:: Data lines ::

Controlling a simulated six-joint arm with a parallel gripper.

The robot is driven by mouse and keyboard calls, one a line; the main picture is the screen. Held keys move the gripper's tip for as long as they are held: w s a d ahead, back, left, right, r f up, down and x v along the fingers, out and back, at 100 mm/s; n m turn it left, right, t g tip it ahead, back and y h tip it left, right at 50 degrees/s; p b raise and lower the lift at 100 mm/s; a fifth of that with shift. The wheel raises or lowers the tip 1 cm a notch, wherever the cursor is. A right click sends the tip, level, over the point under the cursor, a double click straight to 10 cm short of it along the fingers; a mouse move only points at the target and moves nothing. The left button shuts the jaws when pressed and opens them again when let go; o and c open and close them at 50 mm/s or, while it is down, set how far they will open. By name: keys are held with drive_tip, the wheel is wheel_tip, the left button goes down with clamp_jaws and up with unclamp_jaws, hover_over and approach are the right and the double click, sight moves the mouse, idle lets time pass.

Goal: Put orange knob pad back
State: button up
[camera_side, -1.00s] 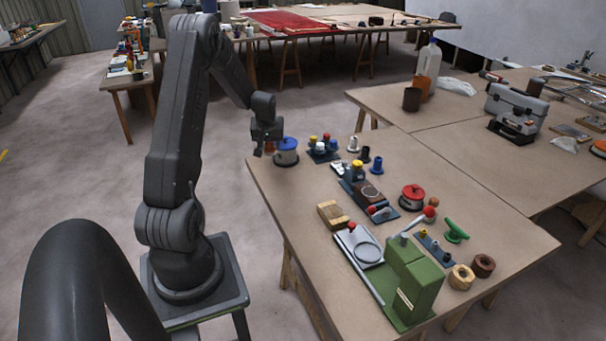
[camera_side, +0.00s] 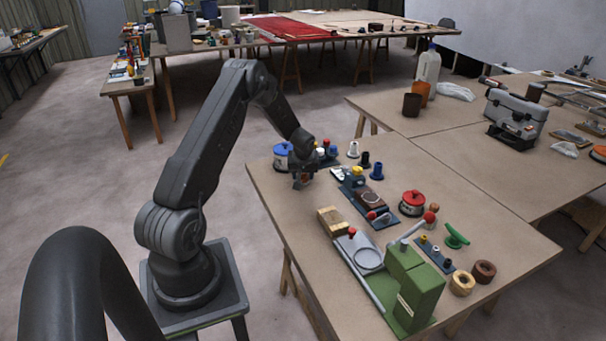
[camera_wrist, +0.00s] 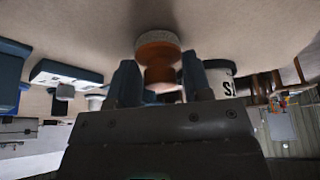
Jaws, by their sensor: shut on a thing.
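The orange knob pad (camera_wrist: 157,50), a turned orange knob with a pale round pad face, sits between the two fingers of my gripper (camera_wrist: 158,82) in the wrist view. My gripper is shut on the knob, with the pale face turned away from the palm, toward the tabletop. In the side view my gripper (camera_side: 302,182) is low over the left edge of the table, in front of the blue-lidded tin (camera_side: 282,157). The pad is mostly hidden there. I cannot tell whether the pad touches the table.
A rack of coloured knobs (camera_side: 328,160) stands just behind my gripper. A wooden block (camera_side: 331,220), a blue-based fixture (camera_side: 378,213), a red-lidded tin (camera_side: 412,203) and a green press (camera_side: 412,290) stand to the right and nearer. Bare tabletop (camera_side: 280,197) lies in front of my gripper.

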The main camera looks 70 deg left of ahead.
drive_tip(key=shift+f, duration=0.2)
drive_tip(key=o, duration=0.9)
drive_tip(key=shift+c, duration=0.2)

:::

*Objective:* Nothing but the lines from the one containing "[camera_side, -1.00s]" through the one containing "[camera_wrist, +0.00s]" should appear in your copy, exactly as written and without pictures.

*Task response:*
[camera_side, -1.00s] 
[camera_side, +0.00s] 
[camera_wrist, +0.00s] 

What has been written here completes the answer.